Pick every line with "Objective" from the material below.

** Start Input rows **

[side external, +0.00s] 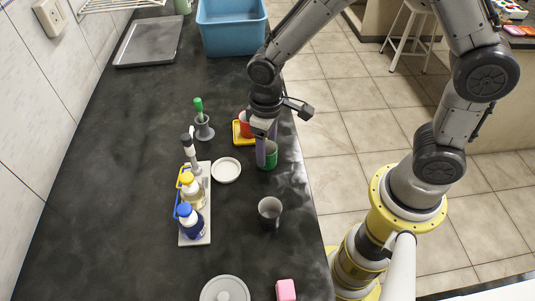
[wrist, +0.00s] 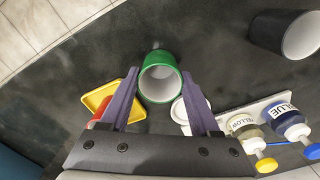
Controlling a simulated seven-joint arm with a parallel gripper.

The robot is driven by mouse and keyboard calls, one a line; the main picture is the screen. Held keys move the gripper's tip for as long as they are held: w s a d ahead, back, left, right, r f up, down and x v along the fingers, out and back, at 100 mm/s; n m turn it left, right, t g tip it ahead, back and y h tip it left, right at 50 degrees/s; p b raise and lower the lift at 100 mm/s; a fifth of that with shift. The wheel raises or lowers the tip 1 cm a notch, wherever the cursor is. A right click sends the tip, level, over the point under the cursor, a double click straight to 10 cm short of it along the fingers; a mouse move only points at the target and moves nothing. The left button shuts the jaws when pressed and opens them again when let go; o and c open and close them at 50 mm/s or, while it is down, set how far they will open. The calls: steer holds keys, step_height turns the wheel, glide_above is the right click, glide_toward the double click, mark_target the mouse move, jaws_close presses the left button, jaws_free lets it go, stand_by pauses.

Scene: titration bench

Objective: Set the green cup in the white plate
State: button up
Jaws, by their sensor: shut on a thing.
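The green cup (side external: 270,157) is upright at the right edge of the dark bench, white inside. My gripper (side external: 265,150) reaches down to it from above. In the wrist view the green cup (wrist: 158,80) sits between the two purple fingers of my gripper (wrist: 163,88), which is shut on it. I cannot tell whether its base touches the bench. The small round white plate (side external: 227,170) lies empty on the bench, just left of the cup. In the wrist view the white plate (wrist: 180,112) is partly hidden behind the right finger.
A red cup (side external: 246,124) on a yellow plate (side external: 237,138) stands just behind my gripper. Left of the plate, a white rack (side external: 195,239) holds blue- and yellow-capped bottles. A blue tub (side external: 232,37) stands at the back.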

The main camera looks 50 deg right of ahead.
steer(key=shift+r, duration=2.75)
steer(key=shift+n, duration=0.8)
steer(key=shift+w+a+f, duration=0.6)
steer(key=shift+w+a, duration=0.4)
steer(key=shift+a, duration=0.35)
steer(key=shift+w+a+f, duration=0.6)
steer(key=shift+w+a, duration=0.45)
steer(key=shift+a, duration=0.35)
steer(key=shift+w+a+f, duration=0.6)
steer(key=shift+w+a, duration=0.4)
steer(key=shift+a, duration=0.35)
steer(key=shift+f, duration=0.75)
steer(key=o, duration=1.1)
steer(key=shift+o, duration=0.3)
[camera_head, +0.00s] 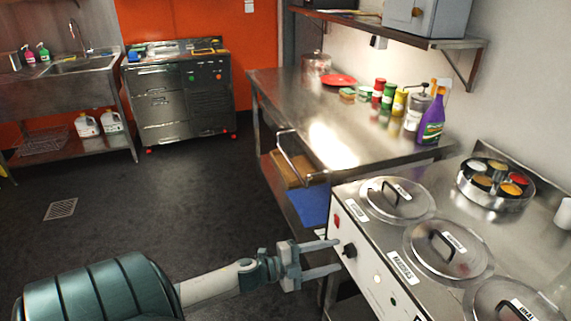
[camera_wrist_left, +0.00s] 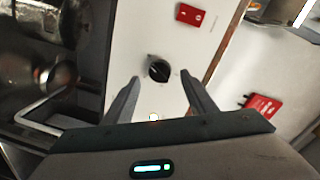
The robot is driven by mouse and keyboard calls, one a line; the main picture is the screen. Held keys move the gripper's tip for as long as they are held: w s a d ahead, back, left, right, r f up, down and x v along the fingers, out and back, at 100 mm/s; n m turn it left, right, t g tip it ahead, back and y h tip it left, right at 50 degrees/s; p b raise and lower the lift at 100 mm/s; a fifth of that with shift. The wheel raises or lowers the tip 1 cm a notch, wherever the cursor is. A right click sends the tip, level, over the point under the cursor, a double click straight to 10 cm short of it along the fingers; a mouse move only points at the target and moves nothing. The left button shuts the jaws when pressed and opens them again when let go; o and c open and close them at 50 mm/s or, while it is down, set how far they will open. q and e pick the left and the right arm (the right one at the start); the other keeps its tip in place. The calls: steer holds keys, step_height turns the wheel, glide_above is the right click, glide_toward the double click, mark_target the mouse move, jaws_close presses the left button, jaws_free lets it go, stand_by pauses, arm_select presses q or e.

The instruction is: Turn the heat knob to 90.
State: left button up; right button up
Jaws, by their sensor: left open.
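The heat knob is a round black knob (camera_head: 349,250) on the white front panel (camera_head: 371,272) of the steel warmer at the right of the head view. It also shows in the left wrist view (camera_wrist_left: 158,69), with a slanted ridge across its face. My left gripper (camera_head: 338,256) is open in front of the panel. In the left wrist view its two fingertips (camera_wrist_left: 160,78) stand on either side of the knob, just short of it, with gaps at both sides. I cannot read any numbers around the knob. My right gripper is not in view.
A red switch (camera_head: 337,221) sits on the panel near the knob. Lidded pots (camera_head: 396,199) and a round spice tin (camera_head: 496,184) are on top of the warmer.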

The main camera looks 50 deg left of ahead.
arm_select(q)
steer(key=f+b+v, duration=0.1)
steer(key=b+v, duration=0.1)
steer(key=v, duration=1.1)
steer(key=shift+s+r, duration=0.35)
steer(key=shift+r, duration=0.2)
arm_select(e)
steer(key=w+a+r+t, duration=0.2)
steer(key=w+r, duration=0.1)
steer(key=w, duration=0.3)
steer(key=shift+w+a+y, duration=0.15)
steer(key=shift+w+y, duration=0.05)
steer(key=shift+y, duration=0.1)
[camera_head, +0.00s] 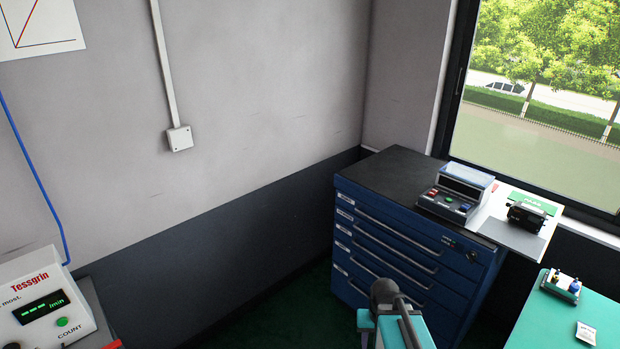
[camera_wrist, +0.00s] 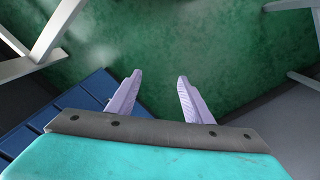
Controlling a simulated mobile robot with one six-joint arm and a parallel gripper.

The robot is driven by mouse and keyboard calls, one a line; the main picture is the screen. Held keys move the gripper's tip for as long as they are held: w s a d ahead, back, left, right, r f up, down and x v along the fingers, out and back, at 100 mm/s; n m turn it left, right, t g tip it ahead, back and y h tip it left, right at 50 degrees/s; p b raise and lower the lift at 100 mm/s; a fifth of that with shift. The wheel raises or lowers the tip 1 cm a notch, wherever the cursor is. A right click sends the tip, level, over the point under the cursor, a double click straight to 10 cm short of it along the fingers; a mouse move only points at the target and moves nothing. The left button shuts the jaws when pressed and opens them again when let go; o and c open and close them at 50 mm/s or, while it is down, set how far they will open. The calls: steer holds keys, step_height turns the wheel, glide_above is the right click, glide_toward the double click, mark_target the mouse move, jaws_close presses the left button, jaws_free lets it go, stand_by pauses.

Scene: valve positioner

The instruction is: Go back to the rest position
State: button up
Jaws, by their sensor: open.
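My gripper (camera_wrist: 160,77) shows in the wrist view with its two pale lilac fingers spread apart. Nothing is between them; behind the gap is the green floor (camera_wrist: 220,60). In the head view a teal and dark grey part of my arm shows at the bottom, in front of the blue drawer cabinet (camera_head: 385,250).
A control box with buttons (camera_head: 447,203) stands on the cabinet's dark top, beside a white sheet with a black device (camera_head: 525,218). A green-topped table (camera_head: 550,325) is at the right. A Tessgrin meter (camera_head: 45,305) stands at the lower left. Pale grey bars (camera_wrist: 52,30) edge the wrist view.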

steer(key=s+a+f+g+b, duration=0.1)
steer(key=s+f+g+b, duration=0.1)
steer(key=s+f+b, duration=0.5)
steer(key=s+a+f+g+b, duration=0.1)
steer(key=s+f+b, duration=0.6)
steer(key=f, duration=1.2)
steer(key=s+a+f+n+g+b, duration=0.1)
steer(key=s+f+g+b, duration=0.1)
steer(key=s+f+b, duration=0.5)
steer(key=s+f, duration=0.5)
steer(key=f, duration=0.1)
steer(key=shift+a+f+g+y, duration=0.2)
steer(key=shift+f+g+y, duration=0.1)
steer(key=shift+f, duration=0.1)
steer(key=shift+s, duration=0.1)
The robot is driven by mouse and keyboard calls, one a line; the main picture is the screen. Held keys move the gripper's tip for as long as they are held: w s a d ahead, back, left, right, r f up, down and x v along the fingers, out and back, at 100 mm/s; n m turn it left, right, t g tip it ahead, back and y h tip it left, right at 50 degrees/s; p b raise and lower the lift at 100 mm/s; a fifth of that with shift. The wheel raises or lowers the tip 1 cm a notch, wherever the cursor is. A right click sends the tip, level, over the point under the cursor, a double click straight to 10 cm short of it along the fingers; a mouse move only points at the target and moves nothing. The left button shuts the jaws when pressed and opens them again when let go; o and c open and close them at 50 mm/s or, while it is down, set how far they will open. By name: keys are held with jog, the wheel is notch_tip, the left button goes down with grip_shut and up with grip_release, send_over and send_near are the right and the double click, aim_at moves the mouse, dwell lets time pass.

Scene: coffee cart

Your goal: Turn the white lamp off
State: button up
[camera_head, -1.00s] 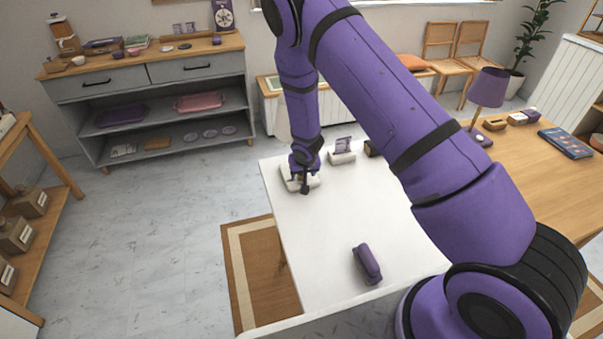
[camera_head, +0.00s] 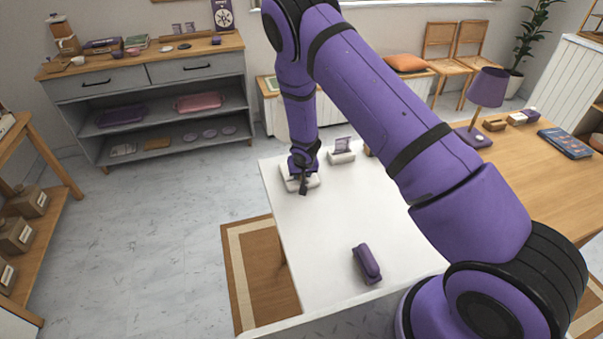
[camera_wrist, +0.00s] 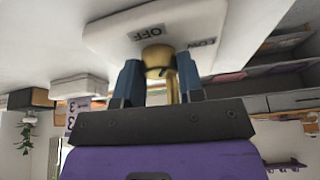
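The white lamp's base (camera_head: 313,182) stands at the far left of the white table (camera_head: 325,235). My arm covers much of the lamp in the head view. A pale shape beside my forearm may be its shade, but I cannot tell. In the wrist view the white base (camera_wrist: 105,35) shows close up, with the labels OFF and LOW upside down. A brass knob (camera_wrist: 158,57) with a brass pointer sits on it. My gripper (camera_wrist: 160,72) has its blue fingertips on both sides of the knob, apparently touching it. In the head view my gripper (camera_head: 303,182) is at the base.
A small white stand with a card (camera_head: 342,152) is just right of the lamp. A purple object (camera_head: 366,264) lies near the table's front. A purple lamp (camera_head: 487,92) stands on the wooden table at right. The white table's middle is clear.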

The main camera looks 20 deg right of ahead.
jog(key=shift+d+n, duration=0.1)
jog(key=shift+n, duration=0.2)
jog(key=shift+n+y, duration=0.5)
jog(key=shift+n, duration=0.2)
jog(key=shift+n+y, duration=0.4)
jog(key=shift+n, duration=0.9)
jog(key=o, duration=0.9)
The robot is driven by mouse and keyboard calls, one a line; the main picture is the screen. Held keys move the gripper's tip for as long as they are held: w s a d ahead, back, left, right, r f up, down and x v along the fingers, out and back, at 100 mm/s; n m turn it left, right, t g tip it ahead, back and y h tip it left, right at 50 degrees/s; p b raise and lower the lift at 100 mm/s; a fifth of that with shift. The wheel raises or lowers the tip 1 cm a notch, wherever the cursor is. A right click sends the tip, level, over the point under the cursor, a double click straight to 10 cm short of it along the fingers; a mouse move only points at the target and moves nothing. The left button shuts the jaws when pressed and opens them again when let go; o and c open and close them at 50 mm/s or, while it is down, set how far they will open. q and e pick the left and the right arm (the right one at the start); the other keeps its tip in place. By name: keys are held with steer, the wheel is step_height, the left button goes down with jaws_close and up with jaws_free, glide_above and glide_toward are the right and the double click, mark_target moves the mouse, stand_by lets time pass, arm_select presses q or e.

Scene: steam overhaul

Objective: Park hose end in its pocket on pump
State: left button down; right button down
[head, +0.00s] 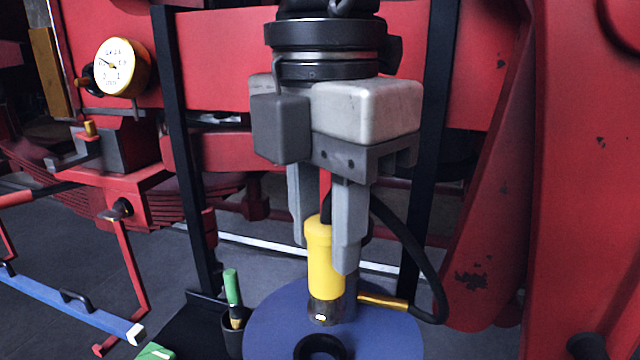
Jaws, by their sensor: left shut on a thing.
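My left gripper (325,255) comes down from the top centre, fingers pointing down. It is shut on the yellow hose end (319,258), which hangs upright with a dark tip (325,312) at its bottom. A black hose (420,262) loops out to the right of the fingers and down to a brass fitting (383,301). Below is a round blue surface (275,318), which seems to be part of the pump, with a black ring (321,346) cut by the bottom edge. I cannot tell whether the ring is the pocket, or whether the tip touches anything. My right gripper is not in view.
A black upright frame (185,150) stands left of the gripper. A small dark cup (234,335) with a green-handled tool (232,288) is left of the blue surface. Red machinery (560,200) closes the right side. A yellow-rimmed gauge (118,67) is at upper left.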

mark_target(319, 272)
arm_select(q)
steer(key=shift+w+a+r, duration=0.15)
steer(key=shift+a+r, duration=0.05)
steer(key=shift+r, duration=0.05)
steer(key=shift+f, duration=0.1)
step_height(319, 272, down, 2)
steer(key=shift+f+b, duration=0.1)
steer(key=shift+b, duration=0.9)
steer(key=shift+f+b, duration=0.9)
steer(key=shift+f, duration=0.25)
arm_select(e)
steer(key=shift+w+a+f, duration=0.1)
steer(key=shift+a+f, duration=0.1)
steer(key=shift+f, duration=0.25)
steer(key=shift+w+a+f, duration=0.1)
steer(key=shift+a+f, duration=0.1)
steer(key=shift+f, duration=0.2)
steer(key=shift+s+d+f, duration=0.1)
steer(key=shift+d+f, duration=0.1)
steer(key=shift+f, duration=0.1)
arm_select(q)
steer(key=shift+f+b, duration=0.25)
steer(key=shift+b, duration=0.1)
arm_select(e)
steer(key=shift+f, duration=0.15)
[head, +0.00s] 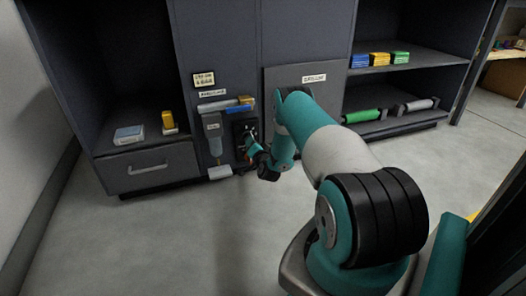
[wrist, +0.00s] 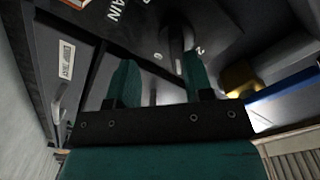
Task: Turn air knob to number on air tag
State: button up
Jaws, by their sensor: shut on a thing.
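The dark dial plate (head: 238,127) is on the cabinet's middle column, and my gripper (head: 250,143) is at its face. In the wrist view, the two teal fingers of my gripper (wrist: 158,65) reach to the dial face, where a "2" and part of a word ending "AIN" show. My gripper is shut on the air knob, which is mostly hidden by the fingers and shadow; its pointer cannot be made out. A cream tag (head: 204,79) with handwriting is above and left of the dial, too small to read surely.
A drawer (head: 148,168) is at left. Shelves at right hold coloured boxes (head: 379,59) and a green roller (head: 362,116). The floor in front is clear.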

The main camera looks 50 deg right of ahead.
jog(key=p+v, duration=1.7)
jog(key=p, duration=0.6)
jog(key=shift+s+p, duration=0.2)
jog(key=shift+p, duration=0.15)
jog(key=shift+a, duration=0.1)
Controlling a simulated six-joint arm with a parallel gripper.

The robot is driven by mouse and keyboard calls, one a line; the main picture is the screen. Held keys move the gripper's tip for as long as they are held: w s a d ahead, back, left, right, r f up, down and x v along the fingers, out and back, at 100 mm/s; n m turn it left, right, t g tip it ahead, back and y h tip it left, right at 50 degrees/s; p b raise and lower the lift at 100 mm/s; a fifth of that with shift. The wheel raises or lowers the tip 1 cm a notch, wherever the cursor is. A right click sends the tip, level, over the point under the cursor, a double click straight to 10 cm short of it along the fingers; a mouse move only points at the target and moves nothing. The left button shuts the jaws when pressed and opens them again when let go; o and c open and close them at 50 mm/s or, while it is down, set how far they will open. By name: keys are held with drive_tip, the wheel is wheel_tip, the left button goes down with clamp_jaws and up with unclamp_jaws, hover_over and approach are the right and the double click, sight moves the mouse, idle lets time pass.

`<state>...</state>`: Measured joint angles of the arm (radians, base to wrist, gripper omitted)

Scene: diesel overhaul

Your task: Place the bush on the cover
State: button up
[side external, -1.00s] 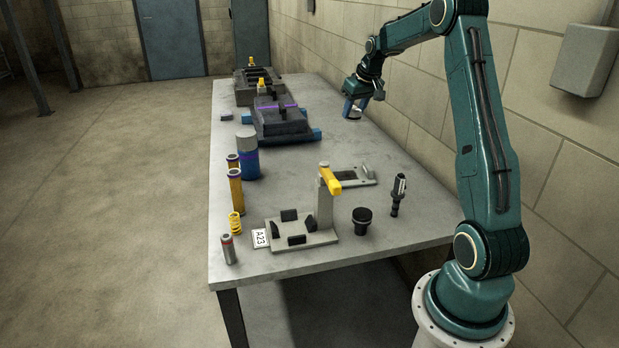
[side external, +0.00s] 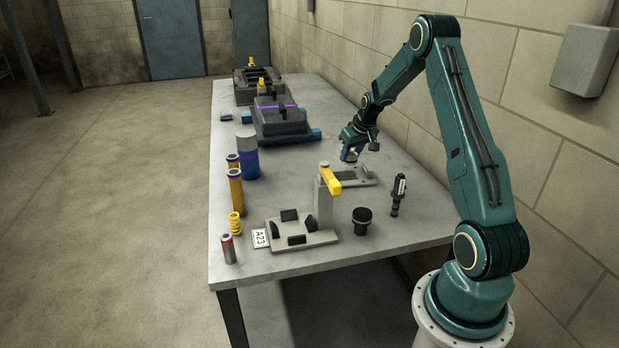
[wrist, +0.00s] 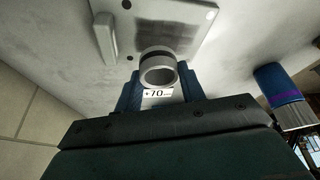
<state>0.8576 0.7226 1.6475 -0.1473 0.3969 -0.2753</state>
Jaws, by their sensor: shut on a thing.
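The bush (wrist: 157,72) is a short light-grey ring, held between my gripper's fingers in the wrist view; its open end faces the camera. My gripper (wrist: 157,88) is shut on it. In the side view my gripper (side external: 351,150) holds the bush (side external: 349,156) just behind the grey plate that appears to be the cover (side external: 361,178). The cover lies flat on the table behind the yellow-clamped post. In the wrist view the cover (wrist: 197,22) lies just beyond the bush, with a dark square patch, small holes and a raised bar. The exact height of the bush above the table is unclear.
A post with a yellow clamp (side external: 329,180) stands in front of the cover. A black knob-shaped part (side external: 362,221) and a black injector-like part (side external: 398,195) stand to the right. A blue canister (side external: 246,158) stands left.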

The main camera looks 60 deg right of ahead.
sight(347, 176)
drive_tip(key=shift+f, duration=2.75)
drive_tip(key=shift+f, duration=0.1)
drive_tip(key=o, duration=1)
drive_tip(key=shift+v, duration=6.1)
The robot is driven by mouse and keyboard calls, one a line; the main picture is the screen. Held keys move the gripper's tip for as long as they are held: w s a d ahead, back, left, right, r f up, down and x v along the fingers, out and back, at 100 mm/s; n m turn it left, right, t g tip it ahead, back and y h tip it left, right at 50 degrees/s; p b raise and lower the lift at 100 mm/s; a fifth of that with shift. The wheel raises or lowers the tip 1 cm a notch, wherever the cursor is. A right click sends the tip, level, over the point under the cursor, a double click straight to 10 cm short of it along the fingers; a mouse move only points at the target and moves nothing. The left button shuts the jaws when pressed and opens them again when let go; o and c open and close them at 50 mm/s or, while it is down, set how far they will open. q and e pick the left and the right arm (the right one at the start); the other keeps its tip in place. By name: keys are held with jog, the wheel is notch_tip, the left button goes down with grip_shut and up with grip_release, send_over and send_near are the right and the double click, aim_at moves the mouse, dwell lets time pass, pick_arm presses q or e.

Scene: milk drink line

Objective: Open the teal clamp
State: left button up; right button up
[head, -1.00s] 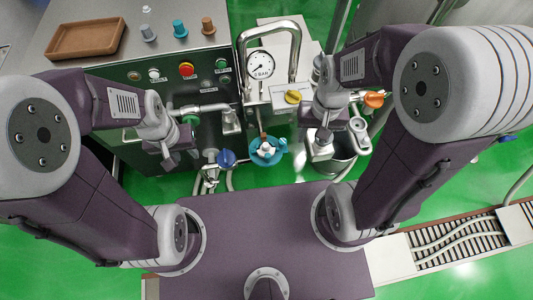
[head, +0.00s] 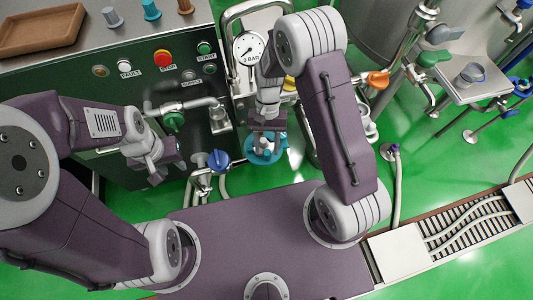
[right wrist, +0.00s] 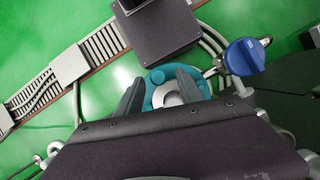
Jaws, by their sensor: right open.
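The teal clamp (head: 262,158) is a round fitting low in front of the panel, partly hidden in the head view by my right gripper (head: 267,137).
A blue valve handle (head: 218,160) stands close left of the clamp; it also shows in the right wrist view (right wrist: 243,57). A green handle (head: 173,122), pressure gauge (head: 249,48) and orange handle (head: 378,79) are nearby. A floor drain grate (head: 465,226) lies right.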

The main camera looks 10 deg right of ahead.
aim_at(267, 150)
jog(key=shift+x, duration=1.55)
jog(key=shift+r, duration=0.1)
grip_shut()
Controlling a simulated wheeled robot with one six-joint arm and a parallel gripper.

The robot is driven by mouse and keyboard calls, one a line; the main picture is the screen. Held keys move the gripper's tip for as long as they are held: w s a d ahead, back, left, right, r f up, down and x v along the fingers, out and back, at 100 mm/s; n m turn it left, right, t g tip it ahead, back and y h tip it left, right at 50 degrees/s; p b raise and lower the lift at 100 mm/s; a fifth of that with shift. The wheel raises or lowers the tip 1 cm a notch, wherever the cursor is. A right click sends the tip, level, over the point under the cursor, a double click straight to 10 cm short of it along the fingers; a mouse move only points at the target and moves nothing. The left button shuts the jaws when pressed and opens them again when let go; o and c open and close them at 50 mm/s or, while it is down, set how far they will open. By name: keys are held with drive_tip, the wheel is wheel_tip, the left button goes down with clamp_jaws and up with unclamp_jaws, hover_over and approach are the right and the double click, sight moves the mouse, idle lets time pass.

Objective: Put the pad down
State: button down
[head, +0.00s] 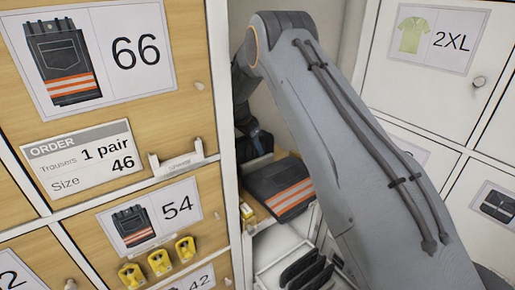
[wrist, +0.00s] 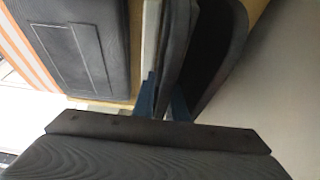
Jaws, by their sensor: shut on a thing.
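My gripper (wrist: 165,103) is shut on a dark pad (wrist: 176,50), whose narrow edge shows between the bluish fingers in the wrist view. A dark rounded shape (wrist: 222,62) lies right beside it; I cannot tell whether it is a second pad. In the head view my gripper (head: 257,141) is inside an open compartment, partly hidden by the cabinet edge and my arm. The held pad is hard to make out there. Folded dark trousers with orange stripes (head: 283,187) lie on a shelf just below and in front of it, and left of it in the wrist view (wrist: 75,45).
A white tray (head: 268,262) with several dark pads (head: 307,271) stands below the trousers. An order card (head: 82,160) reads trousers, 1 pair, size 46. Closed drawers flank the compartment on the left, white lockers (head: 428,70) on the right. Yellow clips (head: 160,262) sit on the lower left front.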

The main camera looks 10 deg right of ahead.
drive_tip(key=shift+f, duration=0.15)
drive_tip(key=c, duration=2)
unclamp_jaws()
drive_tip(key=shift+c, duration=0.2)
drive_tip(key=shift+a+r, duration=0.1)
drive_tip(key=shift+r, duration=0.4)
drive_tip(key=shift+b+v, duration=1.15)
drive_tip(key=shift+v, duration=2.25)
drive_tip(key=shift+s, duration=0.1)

** End Input rows **

▶ Complete answer:
Objective: Set the green cup in the white plate
Objective: Park hose end in its pocket on pump
Objective: Open the teal clamp
Objective: Put the pad down

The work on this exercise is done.